> **WRITTEN INSTRUCTION**
Would you return all of this data exactly, leaving nothing out?

> **DATA**
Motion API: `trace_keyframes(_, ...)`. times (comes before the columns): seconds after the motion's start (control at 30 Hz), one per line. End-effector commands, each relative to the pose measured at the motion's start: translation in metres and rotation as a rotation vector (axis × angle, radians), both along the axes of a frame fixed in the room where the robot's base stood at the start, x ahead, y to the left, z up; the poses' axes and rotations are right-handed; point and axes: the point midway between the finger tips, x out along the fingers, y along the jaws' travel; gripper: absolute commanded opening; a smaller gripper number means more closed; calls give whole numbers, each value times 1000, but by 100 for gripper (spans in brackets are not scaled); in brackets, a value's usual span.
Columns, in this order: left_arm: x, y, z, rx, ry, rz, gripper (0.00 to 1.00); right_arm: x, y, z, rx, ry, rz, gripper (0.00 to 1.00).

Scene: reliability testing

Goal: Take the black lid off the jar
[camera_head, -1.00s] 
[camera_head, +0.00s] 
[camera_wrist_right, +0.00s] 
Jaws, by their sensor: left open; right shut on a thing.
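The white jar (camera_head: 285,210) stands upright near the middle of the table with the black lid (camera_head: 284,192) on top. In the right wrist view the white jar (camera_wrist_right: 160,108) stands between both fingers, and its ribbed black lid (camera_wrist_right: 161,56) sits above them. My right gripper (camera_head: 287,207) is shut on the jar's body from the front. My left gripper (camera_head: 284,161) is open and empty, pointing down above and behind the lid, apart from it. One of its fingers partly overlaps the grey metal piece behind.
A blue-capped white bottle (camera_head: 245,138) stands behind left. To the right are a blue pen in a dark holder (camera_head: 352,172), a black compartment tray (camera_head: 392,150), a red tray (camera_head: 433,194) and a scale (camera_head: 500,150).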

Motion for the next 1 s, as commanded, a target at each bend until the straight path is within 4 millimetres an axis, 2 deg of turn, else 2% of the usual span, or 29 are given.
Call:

> **THE REPLY**
Motion API: `trace_keyframes(_, ...)`. times (comes before the columns): seconds after the motion's start (control at 30 Hz), one per line. End-effector commands, each relative to the pose measured at the motion's start: translation in metres and rotation as a rotation vector (axis × angle, radians), both along the axes of a frame fixed in the room where the robot's base stood at the start, x ahead, y to the left, z up; the poses' axes and rotations are right-handed; point and axes: the point midway between the finger tips, x out along the fingers, y along the jaws' travel; gripper: absolute commanded opening; a smaller gripper number means more closed; calls give whole numbers, each value times 1000, but by 100 for gripper (spans in brackets are not scaled); in brackets, a value's usual span.
Columns, in this order: left_arm: x, y, z, rx, ry, rz, gripper (0.00 to 1.00); right_arm: x, y, z, rx, ry, rz, gripper (0.00 to 1.00).

Scene: reliability testing

Goal: Take the black lid off the jar
[camera_head, -1.00s] 
[camera_head, +0.00s] 
[camera_wrist_right, +0.00s] 
Jaws, by their sensor: left open; right shut on a thing.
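The white jar (camera_head: 285,210) stands upright near the middle of the table with the black lid (camera_head: 284,192) on top. In the right wrist view the white jar (camera_wrist_right: 160,108) stands between both fingers, and its ribbed black lid (camera_wrist_right: 161,56) sits above them. My right gripper (camera_head: 287,207) is shut on the jar's body from the front. My left gripper (camera_head: 284,161) is open and empty, pointing down above and behind the lid, apart from it. One of its fingers partly overlaps the grey metal piece behind.
A blue-capped white bottle (camera_head: 245,138) stands behind left. To the right are a blue pen in a dark holder (camera_head: 352,172), a black compartment tray (camera_head: 392,150), a red tray (camera_head: 433,194) and a scale (camera_head: 500,150).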

Motion for the next 1 s, as commanded, a target at each bend until the straight path is within 4 millimetres an axis, 2 deg of turn, else 2% of the usual span, or 29 are given.
Call:

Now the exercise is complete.